Passenger services on New South Wales’ Main Western Line will resume from July 30, more than two weeks earlier than anticipated, as crews continue to work around the clock to restore the line after a major landslip.
Regional Transport and Roads minister Sam Farraway said from this week, freight operations would also return to full capacity at night in a boost for operators who rely on the key rail corridor.
“I made it clear that my priority was to get the Main Western Line back in service so freight can operate and commuters can have their services back,” he said.
“There was a serious threat of job losses across the Central West region and industries like agriculture and critical minerals that have been already hard hit with the recent extreme weather.
“Transport for NSW crews have done a tremendous job to restore the line so quickly, with about 40,000 tonnes of gabion rock used to build up the embankment.

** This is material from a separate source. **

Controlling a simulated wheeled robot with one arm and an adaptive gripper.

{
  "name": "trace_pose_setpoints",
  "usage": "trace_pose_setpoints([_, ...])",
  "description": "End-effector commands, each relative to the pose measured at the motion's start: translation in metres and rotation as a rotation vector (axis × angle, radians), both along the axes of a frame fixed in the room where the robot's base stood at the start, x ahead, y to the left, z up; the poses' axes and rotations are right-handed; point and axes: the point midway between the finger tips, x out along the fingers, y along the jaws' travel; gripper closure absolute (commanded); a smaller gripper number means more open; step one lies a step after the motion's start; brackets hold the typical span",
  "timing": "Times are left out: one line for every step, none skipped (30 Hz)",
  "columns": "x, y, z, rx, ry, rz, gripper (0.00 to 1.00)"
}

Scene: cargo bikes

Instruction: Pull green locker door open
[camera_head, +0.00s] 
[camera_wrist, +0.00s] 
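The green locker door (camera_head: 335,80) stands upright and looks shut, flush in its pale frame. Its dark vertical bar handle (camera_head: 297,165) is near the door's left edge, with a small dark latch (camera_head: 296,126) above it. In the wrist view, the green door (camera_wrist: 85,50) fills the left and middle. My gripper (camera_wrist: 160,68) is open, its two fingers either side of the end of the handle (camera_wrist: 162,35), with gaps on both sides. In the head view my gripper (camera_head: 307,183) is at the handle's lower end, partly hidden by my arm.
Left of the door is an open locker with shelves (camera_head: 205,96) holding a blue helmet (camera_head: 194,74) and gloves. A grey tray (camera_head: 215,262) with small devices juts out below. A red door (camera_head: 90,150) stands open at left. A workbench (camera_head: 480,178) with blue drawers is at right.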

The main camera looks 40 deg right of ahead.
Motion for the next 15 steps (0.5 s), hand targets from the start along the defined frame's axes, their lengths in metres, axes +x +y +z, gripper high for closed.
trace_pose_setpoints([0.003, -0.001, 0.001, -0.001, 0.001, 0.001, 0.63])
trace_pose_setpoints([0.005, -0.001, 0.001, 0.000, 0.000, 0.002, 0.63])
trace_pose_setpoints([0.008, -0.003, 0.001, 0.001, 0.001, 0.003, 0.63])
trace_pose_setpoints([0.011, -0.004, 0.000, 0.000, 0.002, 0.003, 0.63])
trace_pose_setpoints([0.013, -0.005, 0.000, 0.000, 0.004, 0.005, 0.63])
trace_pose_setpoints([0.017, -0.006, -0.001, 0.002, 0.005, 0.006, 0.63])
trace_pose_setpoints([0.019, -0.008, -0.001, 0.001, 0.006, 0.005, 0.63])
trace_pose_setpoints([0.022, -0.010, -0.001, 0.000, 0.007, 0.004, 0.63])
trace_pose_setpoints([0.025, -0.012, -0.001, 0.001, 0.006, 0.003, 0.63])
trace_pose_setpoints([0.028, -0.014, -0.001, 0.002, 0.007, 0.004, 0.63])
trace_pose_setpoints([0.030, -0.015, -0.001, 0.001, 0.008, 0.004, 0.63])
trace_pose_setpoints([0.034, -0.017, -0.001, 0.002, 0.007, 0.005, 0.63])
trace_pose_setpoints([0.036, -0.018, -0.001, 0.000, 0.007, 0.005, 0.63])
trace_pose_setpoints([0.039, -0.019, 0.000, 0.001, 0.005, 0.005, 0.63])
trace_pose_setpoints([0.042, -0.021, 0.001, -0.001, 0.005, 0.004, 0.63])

“Originally, the line furthest from the landslip was to open for freight but with the good work done to date the track will be able to safely support movements in both directions at night, increasing movements for critical goods and supplies.
“Transport will now work towards restoring a full timetable for passenger services, such as the Bathurst Bullet and XPT services, to better connect customers between Sydney and the west.”
Last month’s landslip on the Main Western Line, situated halfway between Blackheath and Mount Victoria, caused the collapse of the embankment along a 20-metre stretch of track, creating a landslip more than 60 metres deep.
The landslip is in a different location to the 16-metre sinkhole that was repaired at Leura following March’s severe weather event.